I recently read a new book about the craft of writing: Lessons From a Lifetime of Writing: A Novelist Looks at his Craft by David Morrell. Morrell, the author of such novels as First Blood, has written here a lively volume of writerly advice. Not all of it is new: I have yet to see a book on writing that doesn't counsel a would-be writer to actually write and do so each and every day. Some lessons, though, bear repeating -- especially with regard to writing, an activity where it is frightfully easy to allow a day or two to pass without once committing words to paper. The best sections, to me, were the sections on dialogue -- like Stephen King, Morrell advises us to avoid adverbs like the plague, especially in dialogue attribution -- and the section on voice, where Morrell analyzes some of the problems inherent in writing fiction in the first person.

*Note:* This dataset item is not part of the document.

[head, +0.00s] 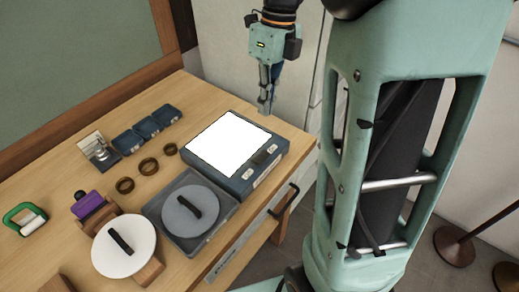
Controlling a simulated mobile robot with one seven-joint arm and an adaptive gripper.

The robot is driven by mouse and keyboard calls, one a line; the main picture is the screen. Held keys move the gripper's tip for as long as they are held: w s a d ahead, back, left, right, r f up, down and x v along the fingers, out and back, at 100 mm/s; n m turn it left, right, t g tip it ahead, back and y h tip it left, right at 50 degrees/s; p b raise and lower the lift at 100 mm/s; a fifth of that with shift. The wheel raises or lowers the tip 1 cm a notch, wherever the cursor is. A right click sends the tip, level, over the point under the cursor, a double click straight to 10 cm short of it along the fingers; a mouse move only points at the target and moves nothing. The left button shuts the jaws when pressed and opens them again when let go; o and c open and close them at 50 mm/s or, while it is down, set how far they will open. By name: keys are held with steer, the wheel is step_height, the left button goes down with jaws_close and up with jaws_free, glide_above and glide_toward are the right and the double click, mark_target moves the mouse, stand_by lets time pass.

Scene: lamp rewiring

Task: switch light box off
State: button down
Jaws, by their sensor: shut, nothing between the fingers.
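The light box (236,150) is a dark blue-grey box at the far right part of the wooden table. Its square top panel glows bright white. Along its right front edge is a dark strip (260,158) with small pale controls; their exact shape is too small to tell. My gripper (264,110) is above the far right corner of the light box, pointing down, with its fingers shut and empty. I cannot tell whether the fingertips touch the box.
A grey tray with a round grey lid (191,211) sits directly before the light box. The table's right edge is close.

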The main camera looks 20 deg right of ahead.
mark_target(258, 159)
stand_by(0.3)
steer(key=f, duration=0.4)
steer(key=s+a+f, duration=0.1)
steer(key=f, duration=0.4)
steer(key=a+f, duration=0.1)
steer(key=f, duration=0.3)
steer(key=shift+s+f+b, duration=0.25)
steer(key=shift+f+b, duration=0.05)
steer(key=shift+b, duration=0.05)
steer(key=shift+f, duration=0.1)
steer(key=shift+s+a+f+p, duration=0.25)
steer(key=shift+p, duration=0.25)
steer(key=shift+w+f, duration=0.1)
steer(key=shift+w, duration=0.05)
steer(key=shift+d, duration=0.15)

The book's later chapters address the life of a writer. Here we are told, of course, not to quit our day jobs; however, Morrell goes farther than that. He gives advice on money management for the writer, and in one particularly penetrating passage he describes the life of a writer who is on a book tour. This is in an attempt to disavow any aspiring writers of any illusions of fame or glamour that are to come with writerly success. Most interesting is his description of the book warehouse he toured that was heated by a giant furnace in which remaindered books were being burned. Ouch.
Morrell's book is not as good as Stephen King's On Writing (still the gold standard for writing books, as far as I am concerned), but it is still a worthwhile volume. I recommend it.